While scholars continue to debate the various possible meanings and motivations of the New Testament writers in search of some unifying theory, this legal, or rather, covenantal, aspect is the principle that unites the diverse parts of the canon as an integrated whole. Thus, all of the New Testament documents were deliberately structured after the legal-architectural patterns established in the Law and the Prophets, all of which, in turn, were expositions of the original pattern of commission, testing, and recommission found in the first chapters of the Bible.

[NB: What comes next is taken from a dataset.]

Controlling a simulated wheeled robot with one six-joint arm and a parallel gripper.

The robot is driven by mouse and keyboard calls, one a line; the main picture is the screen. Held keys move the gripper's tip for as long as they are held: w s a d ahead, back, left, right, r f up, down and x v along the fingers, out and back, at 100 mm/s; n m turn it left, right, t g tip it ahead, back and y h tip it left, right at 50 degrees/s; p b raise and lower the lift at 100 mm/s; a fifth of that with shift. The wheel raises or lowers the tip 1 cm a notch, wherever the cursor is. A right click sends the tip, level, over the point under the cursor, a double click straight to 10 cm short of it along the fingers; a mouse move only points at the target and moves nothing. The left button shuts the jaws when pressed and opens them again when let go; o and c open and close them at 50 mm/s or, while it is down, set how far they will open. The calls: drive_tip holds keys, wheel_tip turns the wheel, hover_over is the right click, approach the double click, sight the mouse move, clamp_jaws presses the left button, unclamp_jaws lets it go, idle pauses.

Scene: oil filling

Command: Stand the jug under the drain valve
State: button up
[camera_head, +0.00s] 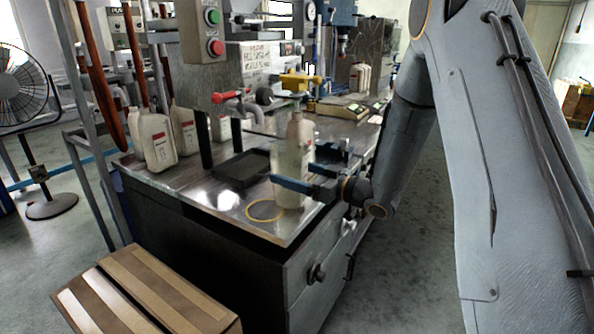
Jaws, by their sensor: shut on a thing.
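A translucent, off-white jug (293,160) stands upright at the right part of the metal bench top. My gripper (298,177) comes from the right with its blue fingers around the jug's body and is shut on it. Whether the jug's base touches the bench is hard to tell. A valve with a red handle (230,96) sticks out from the machine front, to the left of and behind the jug; it looks like the drain valve. A dark tray (240,170) lies on the bench below that valve. The jug is outside the tray, to its right.
A yellow ring (264,211) lies on the bench (215,200) near its front edge, left of the jug. Several similar jugs (157,140) stand at the left. A post (204,140) rises beside the tray. A cardboard box (145,295) is in front of the bench.

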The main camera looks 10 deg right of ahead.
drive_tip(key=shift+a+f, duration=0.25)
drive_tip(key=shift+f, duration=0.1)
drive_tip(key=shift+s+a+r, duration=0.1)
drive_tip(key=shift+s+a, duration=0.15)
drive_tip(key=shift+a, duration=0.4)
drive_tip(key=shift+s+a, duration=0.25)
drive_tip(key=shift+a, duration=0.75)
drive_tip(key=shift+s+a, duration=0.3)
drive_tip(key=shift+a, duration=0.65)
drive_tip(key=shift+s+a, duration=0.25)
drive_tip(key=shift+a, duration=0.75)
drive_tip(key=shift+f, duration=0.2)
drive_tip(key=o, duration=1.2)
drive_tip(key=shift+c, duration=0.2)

This legal structure is the key not only to the New Testament but also to the Revelation, which can then be understood as a heavenly liturgy, a “Levitical” rite that decommissioned Israel according to the flesh and commissioned Israel according to the Spirit. But this Levitical understanding also answers those who condemn what has been called “Replacement Theology,” the idea that the Church has replaced the Jews. Since the prophecy is patterned after the “ascension” offering of Leviticus 1, the process actually cuts up the old carnal body and offers it to God, purifying it by fire—the Spirit of Pentecost. The Jews who rejected Jesus became the Adamic “dust and ashes” that fell into the brazen altar and the Jews who believed were transformed into fragrant smoke, a savor that pleased God. The truth is that the entire history of Israel—a sequence of death-and-resurrection events—was actually “transformation theology.”

At its root, ours is a failure of typology. A type is an image, not only a prefiguring but also a substitute. The ram caught in the thicket was a type of Isaac. Isaac, the son, was a type—an image—of Abraham, the father. Abraham was a type of Adam, the man who was promised a fruitful land and a fruitful womb. Without typology, there is no substitute, and without a substitute, there is no atonement. The “end of Israel” in AD70 was, like the cross of Christ, an act of atonement, one that “filled up” the work of the “head” of the sacrifice in the work of the purified “body.”

The first-century offering of the nation was, as it had always been, the “end” of Israel. Jesus’ perfect offering meant that human beings could now be acceptable “living sacrifices.” The entire nation of “Isaacs” was taken up the mountain (Zion was originally known as Moriah) because God always puts His darlings on the altar for the greater good. The Abrahamic era ended as it began.

Thus, the final prophecy is not only the culmination of the lawsuit of the Firstfruits Church against the “kings of the Land” but also the denouement of the entire Bible. Just as a neglect of the resurrection of Christ limits our understanding of the cross, so our neglect of the significance of AD70 in the ministries of Jesus and Paul limits our understanding of the entire New Testament.

The tragic events of AD70 have for too long been treated as a historical footnote rather than the final day of reckoning for Judaism. As the vindication of the kingdom of Christ, they are not tangential but crucial to discerning the covenantal standing of Jews today. To minister to them in truth and love we must share Christ with them as the salvation that not only came to bless all nations but also rendered the Jew-Gentile divide obsolete, null and void.

History became “simple” once again under the global rule of the Son, but that meant eradicating the old, divided local order forever. Everyone on the planet is once again “in the same boat.” Although salvation is not universal, humanity’s “covenant obligation” under the rule of Jesus certainly is. The promises are no longer limited to a segregated people but have been bestowed upon all. This fact is the beating heart of the Great Commission, the decree by Jesus which announced that Israel had served its end, both in Him and in them.